In Vaughn’s eyes, Fredrick was super cool. In my eyes, he mostly just seemed relieved that his long, dark journey was over. Regardless, we placed Fredrick in our kit, and over the next few weeks we enjoyed watching him grow. In no time he sprouted legs, and soon thereafter two arms appeared. When his tail started to shrink, we knew it was time for us to order “stage two” frog food. It was a great experience.
Frog Food, or Cracker Jacks?
Now, I work in retail software, and as part of my job I deal with lots of transactions during my many engagements with retailers. But ordering our stage two frog food was unlike any transaction I have ever seen. You see, apparently when you order your stage two frog food there’s a promotion that is automatically invoked, whether you like it or not: “Buy Frog Food, get a FREE FROG!”
You read that right – when you buy a package of frog food, evidently they also send along a fully formed frog as a bonus prize inside.
When our food order arrived a few days later, we immediately wondered why our frog food had come in such a large box. And you can probably imagine our surprise when we opened the package to find a scary-looking albino frog staring back at us with two big red eyes. And believe me when I tell you that this new frog was a good 5x bigger than our sweet Fredrick, whom we had cared for and grown to admire.
Now, if you’re thinking that this new frog sounds strange looking, you’d be right. To be honest, he resembled a chicken breast with frog legs and eyes.
So what to do? Well, we’re nothing if not an inclusive family, so despite his appearance, we went right out to our local pet store and bought a tank — with a divider so we could protect young Fredrick — to make a home for our new frog, ominously named by my seven year old as “Deadrick.”

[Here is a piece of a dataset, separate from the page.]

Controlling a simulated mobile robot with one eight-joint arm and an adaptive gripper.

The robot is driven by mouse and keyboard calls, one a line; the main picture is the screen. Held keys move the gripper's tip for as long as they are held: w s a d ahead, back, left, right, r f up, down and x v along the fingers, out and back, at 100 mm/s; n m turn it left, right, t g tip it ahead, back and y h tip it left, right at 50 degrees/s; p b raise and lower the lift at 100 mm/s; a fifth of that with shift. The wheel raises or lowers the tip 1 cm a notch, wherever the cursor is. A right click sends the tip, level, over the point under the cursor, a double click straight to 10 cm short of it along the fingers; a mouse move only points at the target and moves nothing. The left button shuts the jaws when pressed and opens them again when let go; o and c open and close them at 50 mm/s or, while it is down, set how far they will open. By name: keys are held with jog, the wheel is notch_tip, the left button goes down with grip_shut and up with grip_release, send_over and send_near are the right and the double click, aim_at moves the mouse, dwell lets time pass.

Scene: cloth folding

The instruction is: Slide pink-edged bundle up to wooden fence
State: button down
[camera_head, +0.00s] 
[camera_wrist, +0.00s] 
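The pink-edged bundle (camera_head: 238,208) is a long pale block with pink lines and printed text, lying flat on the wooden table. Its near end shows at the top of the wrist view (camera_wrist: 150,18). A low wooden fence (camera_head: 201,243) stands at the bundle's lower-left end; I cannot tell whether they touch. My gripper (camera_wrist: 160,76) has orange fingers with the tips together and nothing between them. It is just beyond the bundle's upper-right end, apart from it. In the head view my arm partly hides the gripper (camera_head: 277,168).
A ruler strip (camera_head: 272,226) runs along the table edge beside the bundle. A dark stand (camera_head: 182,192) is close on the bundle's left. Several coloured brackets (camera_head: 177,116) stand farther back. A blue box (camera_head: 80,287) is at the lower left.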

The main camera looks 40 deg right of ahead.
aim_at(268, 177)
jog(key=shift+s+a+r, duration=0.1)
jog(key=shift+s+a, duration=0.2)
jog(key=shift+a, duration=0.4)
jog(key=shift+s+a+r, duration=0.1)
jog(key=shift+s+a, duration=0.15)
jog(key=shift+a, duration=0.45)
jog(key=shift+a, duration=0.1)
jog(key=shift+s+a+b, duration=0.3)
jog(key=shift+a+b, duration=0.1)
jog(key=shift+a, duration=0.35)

At first, all seemed fine with Fredrick and Deadrick. They shared a cage, they swam in the same water, but they could not interact. Problem solved.
Or maybe not.
Foreshadowing the Fate of Deadrick and Fredrick
The next day when we checked on the frogs, we were shocked when we couldn’t find Deadrick on his side of the tank. Where was he? Had he hopped out? We were stumped. Vaughn was also worried until he found Deadrick swimming on Fredrick’s side of the tank. Despite their obvious differences, they actually seemed to be doing okay — getting along, even — and they looked like they were settling into a happy new life together.
So we let them be. And Vaughn simplified their names to Fred and Dead.
Many of you may have already predicted the fate of young Fred and big Dead, but Vaughn was steadfastly optimistic. In fact, he wasn’t worried at all. The two frogs had become best buddies, and he was genuinely happy that they had each other for companionship.
So it was a very sad day indeed when, a few days later, I had to share the news with Vaughn, as I share with you now, that his beloved young frog, Fredrick, had in fact been nibbled to death by his supposed best buddy Deadrick.
Dave Finds Dead a Home
Distraught over the loss of Fred and fearful of losing his other two frogs (yes, even after Fred’s untimely demise there were still three frogs in our house: two, Shock and Lollypop, from a previous engagement, plus Deadrick), Vaughn asked me what he should do about Dead. Was there another place he could go to live?
We discussed our options. Here were Vaughn’s suggestions:
- Let Dead live out his life, alone in his cage
- Set him free in a nearby creek
- Let him dry out as punishment for his crime
- Flush him down the toilet as punishment for his crime
- Find him a new home
So that night we walked to the exotic pet store to visit our friend Dave and to explore these options (Dave owns the store where many of our exotic pets have come from). Vaughn explained his predicament to Dave. He went into full detail on the pros and cons of each of his possible options, and with Dave’s help he came to the conclusion that he wanted to find a new home for Deadrick.
He asked Dave if he had a home for Dead, and of course Dave did. He assured Vaughn that he had the perfect tank for Dead. But what amazed me was the amount of time Dave spent with Vaughn discussing his decision and reassuring him that he’d made a great choice. In return, Dave proceeded to trade Vaughn one water snail and a water plant that he knew his other frogs would like. And perhaps of most interest to other retailers reading this post, he documented the entire trade via a POS transaction that incremented one water frog and decremented a snail and a plant. I left with a receipt with product information and care instructions for our new live items.
This episode reminds me that while poor little Fred may in fact be dead, the retail store is alive and well.
You see, we all need people like Dave and stores like his in our lives…people/stores who make a difference. And when we find people like Dave, we are loyal to them.
I know Vaughn and I are loyal to Dave, and to his shop.
Because I so appreciate moments like this.
Because it takes a village. And sometimes an exotic zoo, too.